Não será chegada a hora de se declarar a Folha-Miúda como árvore símbolo da mata ciliar do Arari? Isto seria senha para ampla revitalização...

Momento de atacar a erosão do rio, refazer as "três casas" do romance-fluvial dalcidiano e perenizar o Lago, revitalizar a Cultura Marajoara, transformar em fundação o Museu do Marajó, como Giovanni Gallo deixou escrito no livro "Motivos Ornamentais da Cerâmica Marajoara". Tendo, se Deus quiser, a nova Universidade Federal do Marajó (UnM) implantada, a exemplo do Museu Nacional que foi incorporado pela Universidade Federal do Rio de Janeiro (UFRJ); o Museu do Marajó poderá ser campus da universidade marajoara multicampi em Cachoeira do Arari, a ser devidamente estruturado para receber repatriamento peças e coleções de cerâmica pré-colombiana. 

Se, de fato, todo mundo está de acordo em promover o IDH do povo marajoara, por que desqualificar a obra do Gallo e deixar entregue às calendas gregas a moção de Muaná de 08/10/2003 (no ano da morte do criador do Museu do Marajó) que pede (com base na área de proteção ambiental prevista na Constituição do Estado do Pará) a reserva da biosfera do Marajó, no programa O Homem e a Biofesta (Mab), da UNESCO? O búfalo não nos representa!

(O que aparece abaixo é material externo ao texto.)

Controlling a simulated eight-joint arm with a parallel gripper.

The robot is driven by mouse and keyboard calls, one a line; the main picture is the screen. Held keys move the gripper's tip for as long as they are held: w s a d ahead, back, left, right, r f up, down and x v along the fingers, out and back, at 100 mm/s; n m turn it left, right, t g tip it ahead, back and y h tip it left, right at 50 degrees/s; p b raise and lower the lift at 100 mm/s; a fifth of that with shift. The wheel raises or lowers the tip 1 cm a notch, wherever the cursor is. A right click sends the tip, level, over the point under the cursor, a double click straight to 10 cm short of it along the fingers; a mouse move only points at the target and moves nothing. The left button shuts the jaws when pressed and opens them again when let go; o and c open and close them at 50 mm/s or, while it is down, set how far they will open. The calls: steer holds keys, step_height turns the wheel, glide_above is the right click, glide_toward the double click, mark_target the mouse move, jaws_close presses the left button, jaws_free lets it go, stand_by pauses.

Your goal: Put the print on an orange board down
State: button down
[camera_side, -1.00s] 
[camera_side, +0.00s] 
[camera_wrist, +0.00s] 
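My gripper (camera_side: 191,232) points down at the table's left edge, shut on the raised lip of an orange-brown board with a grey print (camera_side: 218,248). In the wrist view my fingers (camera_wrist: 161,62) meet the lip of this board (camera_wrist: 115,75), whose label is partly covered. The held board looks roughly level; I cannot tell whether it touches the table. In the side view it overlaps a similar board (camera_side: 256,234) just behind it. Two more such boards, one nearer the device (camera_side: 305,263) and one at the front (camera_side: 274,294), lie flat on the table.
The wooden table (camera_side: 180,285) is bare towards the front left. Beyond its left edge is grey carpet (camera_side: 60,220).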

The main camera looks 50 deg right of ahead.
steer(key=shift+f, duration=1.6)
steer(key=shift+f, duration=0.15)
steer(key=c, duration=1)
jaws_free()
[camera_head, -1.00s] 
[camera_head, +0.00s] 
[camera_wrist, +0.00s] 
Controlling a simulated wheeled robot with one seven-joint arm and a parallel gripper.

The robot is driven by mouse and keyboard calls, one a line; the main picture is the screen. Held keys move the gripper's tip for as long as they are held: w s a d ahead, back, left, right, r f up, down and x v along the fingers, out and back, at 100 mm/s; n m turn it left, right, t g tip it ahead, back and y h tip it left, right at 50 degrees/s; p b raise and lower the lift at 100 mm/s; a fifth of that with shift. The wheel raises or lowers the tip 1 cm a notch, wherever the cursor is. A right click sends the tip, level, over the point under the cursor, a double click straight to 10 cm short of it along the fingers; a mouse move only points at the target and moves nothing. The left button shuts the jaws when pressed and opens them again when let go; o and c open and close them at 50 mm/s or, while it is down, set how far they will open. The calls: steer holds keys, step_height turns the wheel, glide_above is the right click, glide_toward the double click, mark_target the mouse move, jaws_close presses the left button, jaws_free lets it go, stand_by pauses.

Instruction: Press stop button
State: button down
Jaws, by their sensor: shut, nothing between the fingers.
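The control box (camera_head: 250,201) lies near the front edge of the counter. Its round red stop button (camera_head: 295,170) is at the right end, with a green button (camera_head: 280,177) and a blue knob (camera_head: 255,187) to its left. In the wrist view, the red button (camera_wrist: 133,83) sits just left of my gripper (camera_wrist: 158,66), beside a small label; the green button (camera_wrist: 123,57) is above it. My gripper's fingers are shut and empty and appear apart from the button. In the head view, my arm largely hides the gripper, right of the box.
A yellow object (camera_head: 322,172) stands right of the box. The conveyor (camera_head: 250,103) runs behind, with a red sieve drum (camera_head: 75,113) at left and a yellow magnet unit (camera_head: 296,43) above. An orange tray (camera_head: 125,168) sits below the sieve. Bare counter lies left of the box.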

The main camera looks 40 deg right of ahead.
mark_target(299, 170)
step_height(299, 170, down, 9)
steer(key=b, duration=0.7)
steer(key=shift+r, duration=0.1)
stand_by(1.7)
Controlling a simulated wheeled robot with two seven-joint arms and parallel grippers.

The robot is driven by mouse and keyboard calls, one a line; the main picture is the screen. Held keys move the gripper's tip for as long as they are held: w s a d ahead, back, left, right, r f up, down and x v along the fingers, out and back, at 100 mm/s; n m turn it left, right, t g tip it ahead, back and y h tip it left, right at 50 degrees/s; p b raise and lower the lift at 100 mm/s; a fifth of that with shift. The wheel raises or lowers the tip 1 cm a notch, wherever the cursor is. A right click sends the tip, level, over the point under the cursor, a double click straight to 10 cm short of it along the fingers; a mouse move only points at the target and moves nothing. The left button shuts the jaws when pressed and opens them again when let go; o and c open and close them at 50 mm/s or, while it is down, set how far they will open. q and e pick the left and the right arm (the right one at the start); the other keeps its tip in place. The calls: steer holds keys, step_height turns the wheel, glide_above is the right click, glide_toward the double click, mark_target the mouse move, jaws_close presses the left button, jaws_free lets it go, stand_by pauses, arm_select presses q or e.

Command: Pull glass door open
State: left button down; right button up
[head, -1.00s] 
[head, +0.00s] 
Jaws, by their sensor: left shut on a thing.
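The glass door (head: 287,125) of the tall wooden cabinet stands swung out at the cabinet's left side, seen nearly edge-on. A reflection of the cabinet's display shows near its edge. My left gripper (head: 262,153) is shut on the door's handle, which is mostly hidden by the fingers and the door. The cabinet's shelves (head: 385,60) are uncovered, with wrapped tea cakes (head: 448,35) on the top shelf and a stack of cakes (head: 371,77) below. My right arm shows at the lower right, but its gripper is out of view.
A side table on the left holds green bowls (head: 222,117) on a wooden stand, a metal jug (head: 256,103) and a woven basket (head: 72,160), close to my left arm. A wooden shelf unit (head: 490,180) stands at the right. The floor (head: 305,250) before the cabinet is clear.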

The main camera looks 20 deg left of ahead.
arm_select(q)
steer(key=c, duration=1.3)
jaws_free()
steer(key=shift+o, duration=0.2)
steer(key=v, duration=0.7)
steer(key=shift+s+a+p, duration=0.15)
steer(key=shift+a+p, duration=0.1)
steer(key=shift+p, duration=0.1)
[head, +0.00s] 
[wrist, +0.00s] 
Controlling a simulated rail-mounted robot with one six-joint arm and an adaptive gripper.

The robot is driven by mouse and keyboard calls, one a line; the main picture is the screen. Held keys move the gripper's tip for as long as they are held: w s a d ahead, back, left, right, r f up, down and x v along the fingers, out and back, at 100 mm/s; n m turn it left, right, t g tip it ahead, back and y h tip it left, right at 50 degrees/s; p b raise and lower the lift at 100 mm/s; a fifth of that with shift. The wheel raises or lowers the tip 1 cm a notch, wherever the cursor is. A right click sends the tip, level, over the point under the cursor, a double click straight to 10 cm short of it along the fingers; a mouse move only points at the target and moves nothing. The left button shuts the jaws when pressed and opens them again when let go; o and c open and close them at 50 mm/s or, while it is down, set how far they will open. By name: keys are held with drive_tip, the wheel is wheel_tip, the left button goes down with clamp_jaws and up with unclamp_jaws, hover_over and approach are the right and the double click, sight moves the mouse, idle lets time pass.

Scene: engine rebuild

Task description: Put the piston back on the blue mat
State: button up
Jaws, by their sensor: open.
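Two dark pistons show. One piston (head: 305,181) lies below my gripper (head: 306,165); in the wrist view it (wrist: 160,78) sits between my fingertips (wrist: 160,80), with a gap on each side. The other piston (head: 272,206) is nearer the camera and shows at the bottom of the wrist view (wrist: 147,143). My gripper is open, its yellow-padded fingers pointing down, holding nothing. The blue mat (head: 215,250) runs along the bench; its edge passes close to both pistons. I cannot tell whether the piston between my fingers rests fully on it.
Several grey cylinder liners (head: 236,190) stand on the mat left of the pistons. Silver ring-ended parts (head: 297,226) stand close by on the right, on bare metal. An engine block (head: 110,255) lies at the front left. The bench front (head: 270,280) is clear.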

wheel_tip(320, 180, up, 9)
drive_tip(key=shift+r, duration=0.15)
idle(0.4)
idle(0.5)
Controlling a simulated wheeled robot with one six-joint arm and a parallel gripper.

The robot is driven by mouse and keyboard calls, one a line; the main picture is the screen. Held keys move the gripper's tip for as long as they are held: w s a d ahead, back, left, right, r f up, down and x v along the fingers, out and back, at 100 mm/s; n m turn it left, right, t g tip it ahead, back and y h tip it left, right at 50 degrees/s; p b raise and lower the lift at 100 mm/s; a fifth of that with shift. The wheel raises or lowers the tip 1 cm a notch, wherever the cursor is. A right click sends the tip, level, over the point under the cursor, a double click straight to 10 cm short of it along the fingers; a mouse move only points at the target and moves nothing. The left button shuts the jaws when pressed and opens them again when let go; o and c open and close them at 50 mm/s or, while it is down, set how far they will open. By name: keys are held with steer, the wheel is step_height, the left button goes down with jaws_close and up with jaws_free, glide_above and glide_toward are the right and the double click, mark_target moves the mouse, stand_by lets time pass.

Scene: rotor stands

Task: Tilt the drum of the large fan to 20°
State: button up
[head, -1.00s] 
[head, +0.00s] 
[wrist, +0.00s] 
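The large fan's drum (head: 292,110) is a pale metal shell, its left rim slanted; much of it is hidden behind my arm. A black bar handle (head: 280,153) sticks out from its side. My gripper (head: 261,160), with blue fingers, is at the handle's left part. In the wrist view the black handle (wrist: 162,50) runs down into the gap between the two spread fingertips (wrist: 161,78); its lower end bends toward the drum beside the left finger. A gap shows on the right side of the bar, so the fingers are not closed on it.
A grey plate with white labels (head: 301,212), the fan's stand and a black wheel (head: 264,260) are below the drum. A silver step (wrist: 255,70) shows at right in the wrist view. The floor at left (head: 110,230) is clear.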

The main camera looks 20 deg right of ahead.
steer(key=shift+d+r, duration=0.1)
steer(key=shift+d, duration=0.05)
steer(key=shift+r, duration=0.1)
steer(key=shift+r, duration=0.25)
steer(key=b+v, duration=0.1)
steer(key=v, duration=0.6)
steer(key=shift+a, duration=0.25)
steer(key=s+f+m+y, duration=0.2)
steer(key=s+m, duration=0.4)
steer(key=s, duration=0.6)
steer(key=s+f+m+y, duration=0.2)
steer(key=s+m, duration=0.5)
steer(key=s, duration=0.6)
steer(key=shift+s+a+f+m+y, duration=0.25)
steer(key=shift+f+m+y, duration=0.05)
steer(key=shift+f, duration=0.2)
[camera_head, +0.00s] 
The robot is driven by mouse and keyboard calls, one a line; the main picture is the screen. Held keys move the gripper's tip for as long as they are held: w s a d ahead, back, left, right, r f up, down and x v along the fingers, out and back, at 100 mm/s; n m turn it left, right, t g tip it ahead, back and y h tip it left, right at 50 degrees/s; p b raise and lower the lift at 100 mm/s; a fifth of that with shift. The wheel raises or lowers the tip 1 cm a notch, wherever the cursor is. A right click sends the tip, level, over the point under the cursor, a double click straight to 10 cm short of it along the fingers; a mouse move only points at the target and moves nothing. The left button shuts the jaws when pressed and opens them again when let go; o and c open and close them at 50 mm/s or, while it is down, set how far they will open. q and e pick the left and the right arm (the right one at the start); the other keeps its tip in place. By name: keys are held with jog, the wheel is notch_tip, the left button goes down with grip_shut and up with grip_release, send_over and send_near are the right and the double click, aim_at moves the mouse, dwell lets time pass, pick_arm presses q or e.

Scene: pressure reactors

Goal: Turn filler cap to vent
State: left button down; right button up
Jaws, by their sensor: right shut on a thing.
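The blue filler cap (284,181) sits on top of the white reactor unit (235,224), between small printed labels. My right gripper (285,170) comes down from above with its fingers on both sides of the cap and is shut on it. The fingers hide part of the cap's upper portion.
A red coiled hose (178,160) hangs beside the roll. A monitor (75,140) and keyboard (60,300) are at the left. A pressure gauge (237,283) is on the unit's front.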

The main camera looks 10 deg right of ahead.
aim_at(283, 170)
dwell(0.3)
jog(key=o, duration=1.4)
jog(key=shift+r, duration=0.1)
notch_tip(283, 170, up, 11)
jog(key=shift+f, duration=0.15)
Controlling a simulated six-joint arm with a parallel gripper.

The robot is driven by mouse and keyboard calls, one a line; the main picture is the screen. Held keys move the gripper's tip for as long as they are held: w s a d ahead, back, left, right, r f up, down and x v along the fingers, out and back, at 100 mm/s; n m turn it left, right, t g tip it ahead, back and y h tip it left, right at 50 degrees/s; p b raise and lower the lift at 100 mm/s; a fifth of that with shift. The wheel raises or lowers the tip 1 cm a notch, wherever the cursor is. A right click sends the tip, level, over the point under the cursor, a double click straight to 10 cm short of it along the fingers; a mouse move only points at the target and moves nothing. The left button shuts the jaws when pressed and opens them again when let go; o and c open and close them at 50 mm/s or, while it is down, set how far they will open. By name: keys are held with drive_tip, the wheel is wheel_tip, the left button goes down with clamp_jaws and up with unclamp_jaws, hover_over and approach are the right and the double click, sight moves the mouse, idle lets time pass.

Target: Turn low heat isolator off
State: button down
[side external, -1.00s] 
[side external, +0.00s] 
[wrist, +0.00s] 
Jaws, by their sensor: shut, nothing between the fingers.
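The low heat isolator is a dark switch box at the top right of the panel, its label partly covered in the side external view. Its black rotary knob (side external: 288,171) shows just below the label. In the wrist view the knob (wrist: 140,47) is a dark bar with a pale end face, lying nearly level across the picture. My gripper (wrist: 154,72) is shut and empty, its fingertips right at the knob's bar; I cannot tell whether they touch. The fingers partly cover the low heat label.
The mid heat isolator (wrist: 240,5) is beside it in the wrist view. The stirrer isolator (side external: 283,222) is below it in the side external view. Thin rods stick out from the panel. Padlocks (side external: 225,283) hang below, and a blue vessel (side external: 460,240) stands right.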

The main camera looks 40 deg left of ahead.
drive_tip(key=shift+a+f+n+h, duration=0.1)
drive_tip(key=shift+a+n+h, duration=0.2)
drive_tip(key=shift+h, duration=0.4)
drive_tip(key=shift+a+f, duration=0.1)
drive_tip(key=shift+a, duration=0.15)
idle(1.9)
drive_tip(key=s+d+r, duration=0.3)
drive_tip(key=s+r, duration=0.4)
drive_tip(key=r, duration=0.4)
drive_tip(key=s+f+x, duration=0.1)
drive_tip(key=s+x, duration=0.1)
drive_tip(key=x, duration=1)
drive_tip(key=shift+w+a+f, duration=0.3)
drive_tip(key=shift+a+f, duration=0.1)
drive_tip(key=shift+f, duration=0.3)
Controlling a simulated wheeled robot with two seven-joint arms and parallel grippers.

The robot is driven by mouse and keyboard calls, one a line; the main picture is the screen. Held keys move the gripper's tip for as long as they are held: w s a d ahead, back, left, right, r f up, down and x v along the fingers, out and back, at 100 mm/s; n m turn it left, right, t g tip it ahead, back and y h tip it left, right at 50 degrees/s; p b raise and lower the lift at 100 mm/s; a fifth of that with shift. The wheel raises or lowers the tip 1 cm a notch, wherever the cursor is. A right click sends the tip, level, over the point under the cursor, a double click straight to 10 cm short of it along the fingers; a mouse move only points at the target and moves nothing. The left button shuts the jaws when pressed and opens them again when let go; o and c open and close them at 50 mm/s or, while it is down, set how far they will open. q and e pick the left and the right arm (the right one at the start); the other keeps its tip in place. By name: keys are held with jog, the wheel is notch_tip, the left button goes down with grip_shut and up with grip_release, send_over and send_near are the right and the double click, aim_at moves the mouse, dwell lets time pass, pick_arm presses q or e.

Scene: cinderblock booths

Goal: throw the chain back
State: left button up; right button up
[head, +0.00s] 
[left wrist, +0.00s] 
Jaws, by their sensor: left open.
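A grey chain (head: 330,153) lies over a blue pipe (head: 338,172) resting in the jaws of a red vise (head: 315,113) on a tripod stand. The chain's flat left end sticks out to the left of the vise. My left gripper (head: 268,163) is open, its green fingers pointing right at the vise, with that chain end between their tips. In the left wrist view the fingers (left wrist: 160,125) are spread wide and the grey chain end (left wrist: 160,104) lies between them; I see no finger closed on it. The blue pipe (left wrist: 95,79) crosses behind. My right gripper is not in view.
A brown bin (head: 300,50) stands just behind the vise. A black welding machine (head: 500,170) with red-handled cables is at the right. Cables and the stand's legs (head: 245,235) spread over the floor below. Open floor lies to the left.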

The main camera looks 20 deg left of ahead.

Quem nos representa é o Homem marajoara, de mais de mil anos de idade.

Que nem a reconstrução ritual do esqueleto com caveira, no camoti sagrado enterrado no teso é esperança, no passado longínquo; de ressurreição no futuro da Cultura Marajoara morta com seus antigos cacicados. E assim simples cacos de índio encontrados a esmo pelos campos do saque e contrabando de sítios arqueológicos se transformam em novos tempos pela resistência e luta da brava gente descendente dos índios bravios, desertores e escravos fugidos, que existiram nos mocambos (quilombos) nos centros da ilha.